**WORK TO DO**
Among the entries below, which lines run from the line with "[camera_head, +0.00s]" through the line with "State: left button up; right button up"? Retype those, both ends included, exactly and without pictures.

**DATA SHOWN**
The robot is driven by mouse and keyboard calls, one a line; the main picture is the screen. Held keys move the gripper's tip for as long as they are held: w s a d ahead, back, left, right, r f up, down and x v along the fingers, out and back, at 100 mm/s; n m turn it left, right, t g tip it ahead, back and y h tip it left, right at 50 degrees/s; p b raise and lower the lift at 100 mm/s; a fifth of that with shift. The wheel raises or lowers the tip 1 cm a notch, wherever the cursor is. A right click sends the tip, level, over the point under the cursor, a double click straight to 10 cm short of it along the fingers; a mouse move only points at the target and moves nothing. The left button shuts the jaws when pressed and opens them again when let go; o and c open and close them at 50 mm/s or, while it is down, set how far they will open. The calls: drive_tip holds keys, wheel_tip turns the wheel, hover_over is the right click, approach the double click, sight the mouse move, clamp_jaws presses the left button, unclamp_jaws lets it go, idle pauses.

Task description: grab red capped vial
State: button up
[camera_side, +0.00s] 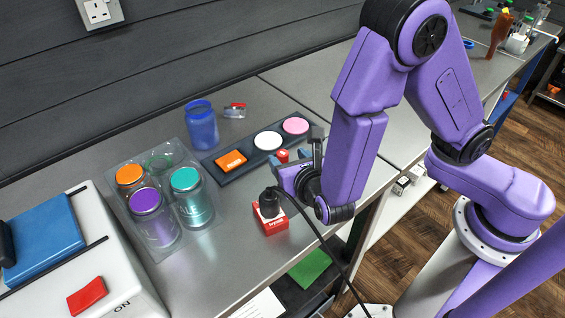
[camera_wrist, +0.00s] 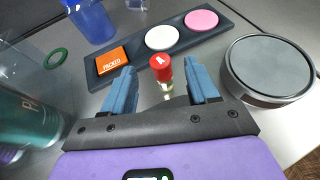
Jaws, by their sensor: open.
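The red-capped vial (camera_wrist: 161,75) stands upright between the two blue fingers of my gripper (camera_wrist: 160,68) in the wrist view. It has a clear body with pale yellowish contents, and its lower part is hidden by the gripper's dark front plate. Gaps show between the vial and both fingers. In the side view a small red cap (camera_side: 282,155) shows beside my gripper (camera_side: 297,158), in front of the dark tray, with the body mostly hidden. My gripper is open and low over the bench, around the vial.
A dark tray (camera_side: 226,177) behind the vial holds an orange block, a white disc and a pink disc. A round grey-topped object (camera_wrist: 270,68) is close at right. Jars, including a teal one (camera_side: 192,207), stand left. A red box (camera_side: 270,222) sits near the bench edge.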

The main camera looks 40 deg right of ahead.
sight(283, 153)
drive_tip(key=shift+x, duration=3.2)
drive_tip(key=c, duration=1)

--

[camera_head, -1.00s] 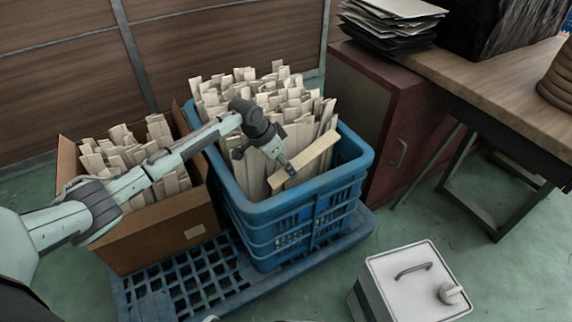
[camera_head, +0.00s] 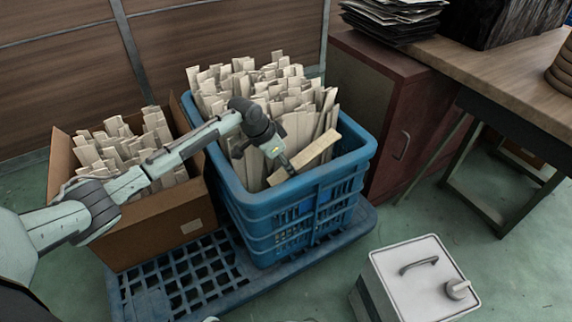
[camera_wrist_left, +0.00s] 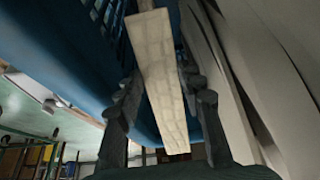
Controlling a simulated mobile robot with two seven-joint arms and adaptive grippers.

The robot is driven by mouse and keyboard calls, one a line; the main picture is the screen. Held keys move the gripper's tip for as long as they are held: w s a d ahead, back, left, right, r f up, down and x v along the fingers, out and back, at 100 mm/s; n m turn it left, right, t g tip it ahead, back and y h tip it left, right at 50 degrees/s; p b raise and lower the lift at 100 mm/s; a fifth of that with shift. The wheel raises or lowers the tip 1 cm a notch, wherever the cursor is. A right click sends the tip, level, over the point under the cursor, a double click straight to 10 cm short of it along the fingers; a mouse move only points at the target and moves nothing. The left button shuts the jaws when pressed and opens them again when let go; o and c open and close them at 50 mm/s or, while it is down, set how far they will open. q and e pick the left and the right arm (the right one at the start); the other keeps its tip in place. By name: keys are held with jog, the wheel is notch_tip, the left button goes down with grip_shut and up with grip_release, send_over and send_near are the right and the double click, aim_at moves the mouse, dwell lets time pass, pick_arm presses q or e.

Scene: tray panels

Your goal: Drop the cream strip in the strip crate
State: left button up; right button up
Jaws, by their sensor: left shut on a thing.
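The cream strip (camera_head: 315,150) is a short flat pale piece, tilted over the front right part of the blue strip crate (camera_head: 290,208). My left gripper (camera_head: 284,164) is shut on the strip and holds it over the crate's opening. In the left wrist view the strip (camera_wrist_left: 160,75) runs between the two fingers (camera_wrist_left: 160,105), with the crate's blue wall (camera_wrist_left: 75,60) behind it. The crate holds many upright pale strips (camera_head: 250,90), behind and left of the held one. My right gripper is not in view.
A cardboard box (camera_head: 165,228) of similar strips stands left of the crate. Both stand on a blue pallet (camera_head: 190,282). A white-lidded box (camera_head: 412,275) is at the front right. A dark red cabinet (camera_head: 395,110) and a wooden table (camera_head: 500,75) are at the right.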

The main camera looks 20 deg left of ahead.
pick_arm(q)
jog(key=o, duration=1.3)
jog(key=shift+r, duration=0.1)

**THE OUTPUT**
[camera_head, +0.00s] 
[camera_wrist_left, +0.00s] 
Controlling a simulated mobile robot with two seven-joint arms and adaptive grippers.

The robot is driven by mouse and keyboard calls, one a line; the main picture is the screen. Held keys move the gripper's tip for as long as they are held: w s a d ahead, back, left, right, r f up, down and x v along the fingers, out and back, at 100 mm/s; n m turn it left, right, t g tip it ahead, back and y h tip it left, right at 50 degrees/s; p b raise and lower the lift at 100 mm/s; a fifth of that with shift. The wheel raises or lowers the tip 1 cm a notch, wherever the cursor is. A right click sends the tip, level, over the point under the cursor, a double click straight to 10 cm short of it along the fingers; a mouse move only points at the target and moves nothing. The left button shuts the jaws when pressed and opens them again when let go; o and c open and close them at 50 mm/s or, while it is down, set how far they will open. q and e pick the left and the right arm (the right one at the start); the other keeps its tip in place. By name: keys are held with jog, the wheel is notch_tip, the left button goes down with grip_shut and up with grip_release, send_over and send_near are the right and the double click, aim_at moves the mouse, dwell lets time pass, pick_arm presses q or e.

Scene: tray panels

Your goal: Drop the cream strip in the strip crate
State: left button up; right button up

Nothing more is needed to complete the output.